▶ **Exercise brief**
For this task, extract exactly the lines of the data below, from the line containing "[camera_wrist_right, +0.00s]" through the last one, with pictures left out.

▶ **Collected material**
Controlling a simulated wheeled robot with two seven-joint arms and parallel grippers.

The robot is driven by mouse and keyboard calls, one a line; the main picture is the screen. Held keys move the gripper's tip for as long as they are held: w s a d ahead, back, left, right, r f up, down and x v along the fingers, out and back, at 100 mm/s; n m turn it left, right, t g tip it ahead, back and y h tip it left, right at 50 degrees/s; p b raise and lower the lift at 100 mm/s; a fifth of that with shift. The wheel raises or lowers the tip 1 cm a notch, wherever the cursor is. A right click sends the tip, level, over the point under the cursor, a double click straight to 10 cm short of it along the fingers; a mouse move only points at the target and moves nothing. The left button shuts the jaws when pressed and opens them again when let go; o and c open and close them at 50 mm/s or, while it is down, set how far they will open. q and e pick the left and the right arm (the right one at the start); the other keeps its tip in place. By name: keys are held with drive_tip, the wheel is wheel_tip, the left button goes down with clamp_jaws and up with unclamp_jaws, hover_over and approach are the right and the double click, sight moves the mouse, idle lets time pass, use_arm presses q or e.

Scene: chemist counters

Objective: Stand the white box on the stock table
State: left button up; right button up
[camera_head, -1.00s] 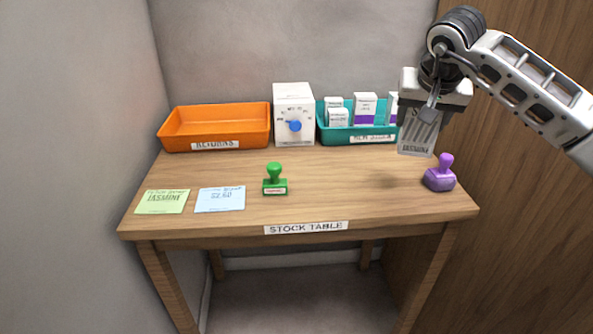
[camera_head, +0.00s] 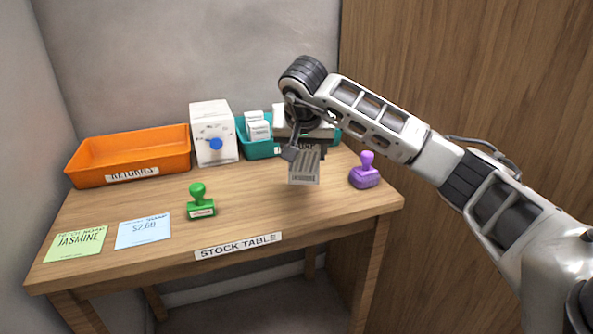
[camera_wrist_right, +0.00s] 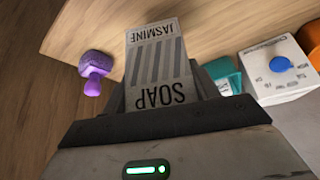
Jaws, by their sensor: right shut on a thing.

▶ **Exercise solution**
[camera_wrist_right, +0.00s] 
Jaws, by their sensor: right shut on a thing.

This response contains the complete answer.